Prison Memior

In the summer of 2013, a great opportunity landed in my lap when I was asked to write a memoir for two ex-cons/ex-lawyers.

This is what I did:

  • Conducted 22 hours of interview, transcribed the tape, took notes
  • Organized hundreds of disparate stories into an overarching plot
  • Extensively researched prison culture and history
  • Traveled between Springfield and NYC for meetings

I submitted my first draft to them in February 2014.  Here is a sample:

What would have been best for me was if she had left me at the beginning of my sentence, not the end.  I only had one more year left on my sentence.  Looking back on it now I can see it coming at a certain point.  Our phone calls had been stilted and stalled for a while.  We both had our separate lives and all we could do was talk on the phone once in a while.  She visited once a year.  I was stuck in suspended animation while she was at home being a single mother.  Working full-time, raising our daughter alone, and having to support me too, putting money in my commissary and sending packages.

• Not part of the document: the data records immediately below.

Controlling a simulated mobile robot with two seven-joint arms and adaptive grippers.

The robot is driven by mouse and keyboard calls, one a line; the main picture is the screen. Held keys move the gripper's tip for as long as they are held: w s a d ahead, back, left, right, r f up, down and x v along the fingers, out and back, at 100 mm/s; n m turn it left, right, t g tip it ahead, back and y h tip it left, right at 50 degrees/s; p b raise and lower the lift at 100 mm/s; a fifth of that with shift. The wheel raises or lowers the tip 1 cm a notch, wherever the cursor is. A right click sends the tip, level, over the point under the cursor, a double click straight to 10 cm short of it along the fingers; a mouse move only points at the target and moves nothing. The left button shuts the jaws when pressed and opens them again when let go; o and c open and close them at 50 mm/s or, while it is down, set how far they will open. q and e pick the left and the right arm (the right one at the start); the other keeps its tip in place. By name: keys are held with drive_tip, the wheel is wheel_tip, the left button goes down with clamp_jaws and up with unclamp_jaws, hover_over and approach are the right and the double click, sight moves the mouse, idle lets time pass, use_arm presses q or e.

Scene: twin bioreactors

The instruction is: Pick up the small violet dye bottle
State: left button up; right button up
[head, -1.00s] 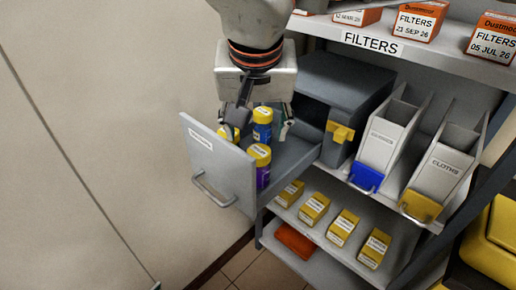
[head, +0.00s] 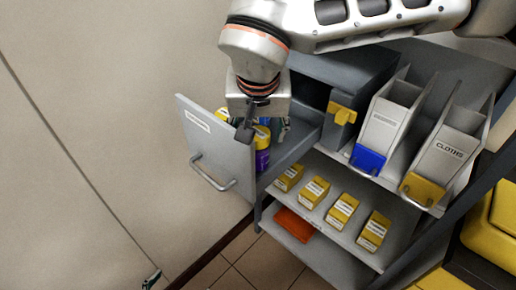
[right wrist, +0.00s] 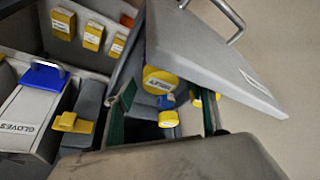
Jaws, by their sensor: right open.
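The small violet dye bottle (head: 262,160) stands upright in the open drawer, near its front panel. Its yellow cap is partly covered by a finger of my right gripper (head: 264,130) in the head view. My right gripper is open above the drawer, pointing down, with nothing in its jaws. In the right wrist view, a labelled yellow cap (right wrist: 160,80), seemingly the violet bottle's, lies beyond the space between the green-padded fingers. A blue bottle (right wrist: 167,101) with a yellow cap shows closer, between the fingers. My left gripper is not in view.
The grey drawer front (head: 214,145) stands out from the shelf unit, with a bar handle. Another yellow item (right wrist: 199,99) is partly behind a finger. Bins with blue and yellow fronts (head: 368,159) stand right; yellow boxes (head: 313,192) line the shelf below. The wall at left is bare.

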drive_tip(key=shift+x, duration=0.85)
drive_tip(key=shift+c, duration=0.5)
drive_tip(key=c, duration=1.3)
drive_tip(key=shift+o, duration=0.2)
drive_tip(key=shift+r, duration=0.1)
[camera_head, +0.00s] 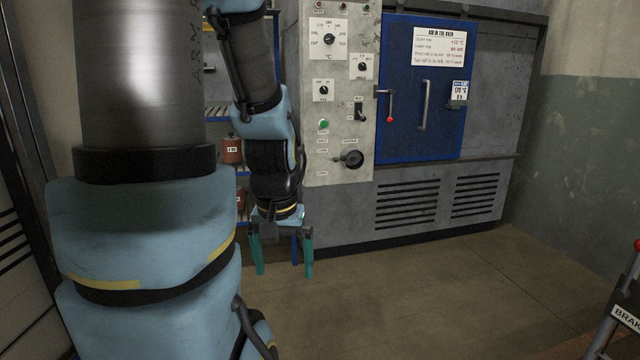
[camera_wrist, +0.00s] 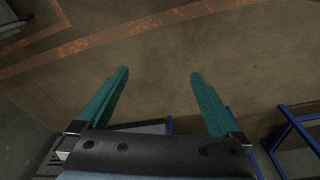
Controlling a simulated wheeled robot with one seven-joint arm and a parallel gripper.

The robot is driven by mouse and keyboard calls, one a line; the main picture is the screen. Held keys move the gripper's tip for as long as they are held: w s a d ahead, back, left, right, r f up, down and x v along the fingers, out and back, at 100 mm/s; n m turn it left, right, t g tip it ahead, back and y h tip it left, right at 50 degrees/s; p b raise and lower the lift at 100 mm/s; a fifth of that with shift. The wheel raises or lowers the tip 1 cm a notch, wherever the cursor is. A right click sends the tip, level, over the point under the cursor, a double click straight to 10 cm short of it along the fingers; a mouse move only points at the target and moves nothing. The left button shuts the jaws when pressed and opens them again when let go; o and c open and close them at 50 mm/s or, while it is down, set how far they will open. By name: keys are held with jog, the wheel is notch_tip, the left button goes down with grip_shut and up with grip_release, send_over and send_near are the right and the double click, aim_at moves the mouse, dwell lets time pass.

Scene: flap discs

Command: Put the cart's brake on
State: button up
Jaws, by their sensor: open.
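The cart's brake lever shows at the right edge of the head view, a dark bar with a red knob (camera_head: 636,245) at its top. A white label (camera_head: 626,318) beside it reads "BRAK", cut off by the frame edge. The rest of the cart is out of that view. My gripper (camera_head: 283,272) points down in front of the oven, with teal fingers spread apart and nothing between them. In the wrist view the open gripper (camera_wrist: 158,85) hangs over bare floor. It is far to the left of the brake lever.
A grey oven with a blue door (camera_head: 400,100), a red-tipped latch handle (camera_head: 390,105) and a control panel (camera_head: 340,80) stands at the back. Blue-framed racks (camera_wrist: 300,135) lie near the gripper in the wrist view. Brown floor (camera_head: 430,290) is clear between gripper and lever.

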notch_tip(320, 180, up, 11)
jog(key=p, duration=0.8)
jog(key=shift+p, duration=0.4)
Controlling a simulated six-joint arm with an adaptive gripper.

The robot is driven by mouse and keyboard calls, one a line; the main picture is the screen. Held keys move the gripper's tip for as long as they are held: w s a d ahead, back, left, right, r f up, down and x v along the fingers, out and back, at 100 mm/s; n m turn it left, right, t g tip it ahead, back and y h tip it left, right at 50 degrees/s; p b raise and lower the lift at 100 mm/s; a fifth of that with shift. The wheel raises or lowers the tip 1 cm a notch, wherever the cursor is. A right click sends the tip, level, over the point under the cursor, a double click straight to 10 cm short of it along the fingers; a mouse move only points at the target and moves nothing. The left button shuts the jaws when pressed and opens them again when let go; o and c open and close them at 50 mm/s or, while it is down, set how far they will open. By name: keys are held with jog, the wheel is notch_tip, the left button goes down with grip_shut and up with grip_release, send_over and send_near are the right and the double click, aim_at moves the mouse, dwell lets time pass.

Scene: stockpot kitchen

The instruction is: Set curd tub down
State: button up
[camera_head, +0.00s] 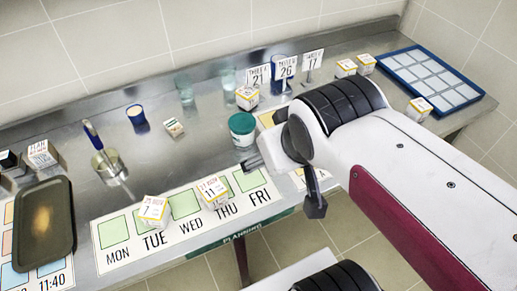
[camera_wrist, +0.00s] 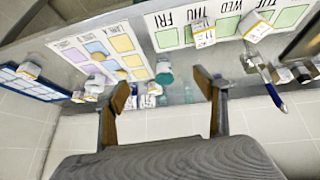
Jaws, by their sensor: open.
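Small boxes stand on the strip near TUE (camera_head: 153,210) and near WED and THU (camera_head: 213,190). Table-number signs (camera_head: 286,68) and a carton (camera_head: 247,97) stand behind the tub. A dark tray (camera_head: 45,250) lies left, a blue-framed grid tray (camera_head: 432,78) right. The counter's middle has free room.

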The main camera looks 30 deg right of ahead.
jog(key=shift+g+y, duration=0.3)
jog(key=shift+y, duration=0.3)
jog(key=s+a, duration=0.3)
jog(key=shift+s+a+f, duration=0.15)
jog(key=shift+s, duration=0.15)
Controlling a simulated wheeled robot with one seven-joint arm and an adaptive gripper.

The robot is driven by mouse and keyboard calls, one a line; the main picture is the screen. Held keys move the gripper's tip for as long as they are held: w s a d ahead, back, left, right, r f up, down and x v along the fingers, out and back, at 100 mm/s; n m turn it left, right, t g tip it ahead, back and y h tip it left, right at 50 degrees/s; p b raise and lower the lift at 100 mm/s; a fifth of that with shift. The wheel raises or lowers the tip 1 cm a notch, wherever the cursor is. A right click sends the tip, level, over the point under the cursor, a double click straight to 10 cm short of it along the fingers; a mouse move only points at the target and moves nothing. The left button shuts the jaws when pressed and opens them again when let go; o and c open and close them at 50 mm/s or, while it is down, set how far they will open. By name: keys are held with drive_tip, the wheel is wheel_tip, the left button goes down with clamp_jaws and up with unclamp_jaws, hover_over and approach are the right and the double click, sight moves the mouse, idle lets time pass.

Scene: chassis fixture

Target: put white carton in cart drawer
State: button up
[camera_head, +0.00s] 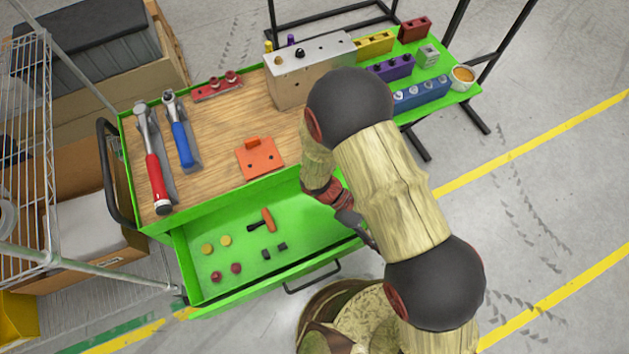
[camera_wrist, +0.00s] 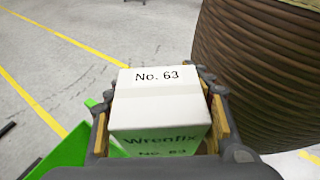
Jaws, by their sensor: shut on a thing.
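The white carton (camera_wrist: 158,110), lettered "No. 63" and "Wrenfix", sits between the fingers of my gripper (camera_wrist: 157,88) in the wrist view. My gripper (camera_head: 354,222) is shut on it. In the head view my arm hides the carton. The green cart drawer (camera_head: 328,262) is pulled open at the cart's front. My gripper shows over or beside the drawer's right end in the head view; its height above it is unclear.
In the drawer lie an orange-handled screwdriver (camera_head: 268,219), yellow discs (camera_head: 208,249), red knobs (camera_head: 236,268) and small black blocks (camera_head: 282,246). The drawer's middle right is bare.

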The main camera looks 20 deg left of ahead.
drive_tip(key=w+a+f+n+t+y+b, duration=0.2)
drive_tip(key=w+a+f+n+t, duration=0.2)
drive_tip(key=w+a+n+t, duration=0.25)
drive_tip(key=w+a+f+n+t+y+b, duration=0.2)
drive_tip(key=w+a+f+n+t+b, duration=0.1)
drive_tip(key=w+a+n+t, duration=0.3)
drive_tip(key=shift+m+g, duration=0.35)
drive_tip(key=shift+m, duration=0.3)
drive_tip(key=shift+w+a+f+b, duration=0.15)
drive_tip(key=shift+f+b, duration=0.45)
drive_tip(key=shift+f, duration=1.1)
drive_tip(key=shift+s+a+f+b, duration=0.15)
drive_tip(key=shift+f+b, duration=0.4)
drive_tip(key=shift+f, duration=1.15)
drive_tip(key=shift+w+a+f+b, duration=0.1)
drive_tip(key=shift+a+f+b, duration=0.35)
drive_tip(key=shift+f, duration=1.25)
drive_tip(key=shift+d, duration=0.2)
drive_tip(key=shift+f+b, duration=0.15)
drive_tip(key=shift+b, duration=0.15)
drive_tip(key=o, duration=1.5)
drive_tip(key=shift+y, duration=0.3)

I could see it coming, but that didn’t make it easy.  

One Wednesday night our conversation was particularly… awkward, and finally she gets it out.  She says to me, “I’ve been thinking about when you get out.  It might be best for you if we get a divorce.”

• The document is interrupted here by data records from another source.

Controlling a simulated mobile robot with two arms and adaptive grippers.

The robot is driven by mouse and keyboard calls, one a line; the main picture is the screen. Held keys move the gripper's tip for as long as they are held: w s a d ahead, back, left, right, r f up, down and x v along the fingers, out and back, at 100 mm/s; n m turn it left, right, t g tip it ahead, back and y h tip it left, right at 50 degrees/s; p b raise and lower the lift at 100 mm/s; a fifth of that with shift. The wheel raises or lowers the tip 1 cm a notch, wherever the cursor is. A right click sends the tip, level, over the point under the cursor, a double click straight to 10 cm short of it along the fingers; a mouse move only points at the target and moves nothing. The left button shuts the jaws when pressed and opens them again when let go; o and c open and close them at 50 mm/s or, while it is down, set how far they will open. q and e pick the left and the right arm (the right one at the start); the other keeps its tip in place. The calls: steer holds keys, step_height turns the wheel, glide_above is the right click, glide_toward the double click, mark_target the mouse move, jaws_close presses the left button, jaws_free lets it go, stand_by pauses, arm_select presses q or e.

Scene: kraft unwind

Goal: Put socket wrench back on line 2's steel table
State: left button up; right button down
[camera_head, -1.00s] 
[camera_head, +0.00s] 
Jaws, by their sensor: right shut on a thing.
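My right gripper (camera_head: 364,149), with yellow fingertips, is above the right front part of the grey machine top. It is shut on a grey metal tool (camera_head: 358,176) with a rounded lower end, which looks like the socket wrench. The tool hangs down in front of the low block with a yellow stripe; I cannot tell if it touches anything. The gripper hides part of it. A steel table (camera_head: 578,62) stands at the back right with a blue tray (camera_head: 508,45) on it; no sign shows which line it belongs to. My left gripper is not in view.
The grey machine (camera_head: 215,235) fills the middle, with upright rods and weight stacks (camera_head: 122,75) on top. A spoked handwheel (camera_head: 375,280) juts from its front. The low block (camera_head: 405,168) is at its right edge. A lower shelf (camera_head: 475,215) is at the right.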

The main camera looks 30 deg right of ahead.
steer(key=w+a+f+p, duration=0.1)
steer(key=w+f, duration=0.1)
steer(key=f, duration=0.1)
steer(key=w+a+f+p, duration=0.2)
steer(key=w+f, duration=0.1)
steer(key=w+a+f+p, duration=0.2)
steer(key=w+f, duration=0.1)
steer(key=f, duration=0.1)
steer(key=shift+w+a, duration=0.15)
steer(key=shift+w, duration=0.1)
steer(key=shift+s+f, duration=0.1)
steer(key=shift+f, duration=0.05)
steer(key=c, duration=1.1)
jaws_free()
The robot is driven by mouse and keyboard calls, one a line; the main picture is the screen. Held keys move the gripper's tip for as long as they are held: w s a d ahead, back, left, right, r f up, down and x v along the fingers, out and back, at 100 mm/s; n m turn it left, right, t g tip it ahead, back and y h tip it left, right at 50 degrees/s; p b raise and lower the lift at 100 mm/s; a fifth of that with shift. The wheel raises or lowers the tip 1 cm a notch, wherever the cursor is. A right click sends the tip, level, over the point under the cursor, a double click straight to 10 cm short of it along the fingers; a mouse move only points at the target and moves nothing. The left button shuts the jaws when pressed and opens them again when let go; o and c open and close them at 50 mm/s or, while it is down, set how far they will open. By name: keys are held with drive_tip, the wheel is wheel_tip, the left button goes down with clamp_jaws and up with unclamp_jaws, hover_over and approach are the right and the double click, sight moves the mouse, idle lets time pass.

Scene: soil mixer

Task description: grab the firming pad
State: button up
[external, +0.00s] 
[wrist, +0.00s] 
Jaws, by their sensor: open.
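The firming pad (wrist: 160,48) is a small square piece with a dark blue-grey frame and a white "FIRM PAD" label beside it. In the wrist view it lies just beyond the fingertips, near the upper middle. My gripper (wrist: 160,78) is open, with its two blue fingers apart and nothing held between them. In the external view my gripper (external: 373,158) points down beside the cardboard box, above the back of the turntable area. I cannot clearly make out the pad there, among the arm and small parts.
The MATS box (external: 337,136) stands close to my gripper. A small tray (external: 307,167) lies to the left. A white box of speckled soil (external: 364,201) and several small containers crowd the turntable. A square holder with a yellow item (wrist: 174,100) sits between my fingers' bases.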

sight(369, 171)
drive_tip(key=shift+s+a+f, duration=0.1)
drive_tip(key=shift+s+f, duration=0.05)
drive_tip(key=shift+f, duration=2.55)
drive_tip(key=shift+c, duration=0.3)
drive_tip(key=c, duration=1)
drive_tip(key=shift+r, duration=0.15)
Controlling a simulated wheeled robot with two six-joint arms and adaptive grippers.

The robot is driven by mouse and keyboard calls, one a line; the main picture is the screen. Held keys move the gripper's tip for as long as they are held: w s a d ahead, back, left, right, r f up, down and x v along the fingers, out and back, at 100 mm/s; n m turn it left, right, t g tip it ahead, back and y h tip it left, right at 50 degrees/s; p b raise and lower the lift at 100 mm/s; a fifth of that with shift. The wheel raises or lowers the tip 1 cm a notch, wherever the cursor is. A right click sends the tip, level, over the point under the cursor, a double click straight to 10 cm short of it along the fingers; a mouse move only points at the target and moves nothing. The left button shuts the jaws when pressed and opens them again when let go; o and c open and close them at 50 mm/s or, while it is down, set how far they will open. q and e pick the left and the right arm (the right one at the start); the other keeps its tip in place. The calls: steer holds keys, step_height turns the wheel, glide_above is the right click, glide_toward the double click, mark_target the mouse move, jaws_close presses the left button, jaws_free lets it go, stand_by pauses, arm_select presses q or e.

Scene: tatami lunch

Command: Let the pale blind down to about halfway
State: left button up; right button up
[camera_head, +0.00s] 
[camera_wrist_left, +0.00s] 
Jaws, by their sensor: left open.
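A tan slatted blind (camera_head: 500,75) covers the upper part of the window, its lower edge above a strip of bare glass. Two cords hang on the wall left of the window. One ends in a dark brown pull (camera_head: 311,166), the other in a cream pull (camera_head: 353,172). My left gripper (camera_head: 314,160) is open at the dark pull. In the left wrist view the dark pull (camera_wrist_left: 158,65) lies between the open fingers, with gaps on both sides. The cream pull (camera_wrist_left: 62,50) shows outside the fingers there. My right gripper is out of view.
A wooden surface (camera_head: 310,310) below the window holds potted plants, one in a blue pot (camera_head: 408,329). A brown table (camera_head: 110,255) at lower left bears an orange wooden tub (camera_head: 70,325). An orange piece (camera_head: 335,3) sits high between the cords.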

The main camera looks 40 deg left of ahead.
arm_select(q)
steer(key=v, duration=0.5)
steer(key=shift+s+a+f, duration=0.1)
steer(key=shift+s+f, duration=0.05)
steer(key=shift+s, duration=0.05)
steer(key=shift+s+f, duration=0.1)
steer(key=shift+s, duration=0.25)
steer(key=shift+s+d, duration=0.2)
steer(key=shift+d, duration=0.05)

My world went blank.  Everything that I held on to, the happy memories that got me through the day, the plans for the future, all taken away.  “Getting out” was the light at the end of the tunnel, but the people I loved were the ones that created that light.  That picture of where I was going was beautiful and priceless to me, and then it was gone.  I took a deep breath and shrugged the tension out of my shoulders.  

“Sure, I can see that coming.” I said.  “I told you before I came here that you could get out any time you wanted.”  I said.  “No one signs up for this.”

But I thought to myself “What’s best for me?!  You waited until now?!  One year!  One year to go!”  

I came out from the phones and went down the walkway to my dorm.  I felt awful, and I knew I looked bad too.  I had that ashen, drawn look that guys sometimes get on their way out of the phones.  Frank saw me, “You alright?”

“Yeah, just give me a minute.”  

I had held on to memories, I had held on to plans, I had held on to what little comfort might still be there for me when I got out.  Now I needed to find a new light at the end of the tunnel and I had to figure out what that picture was going to be.  I needed to find something that would create that light for me.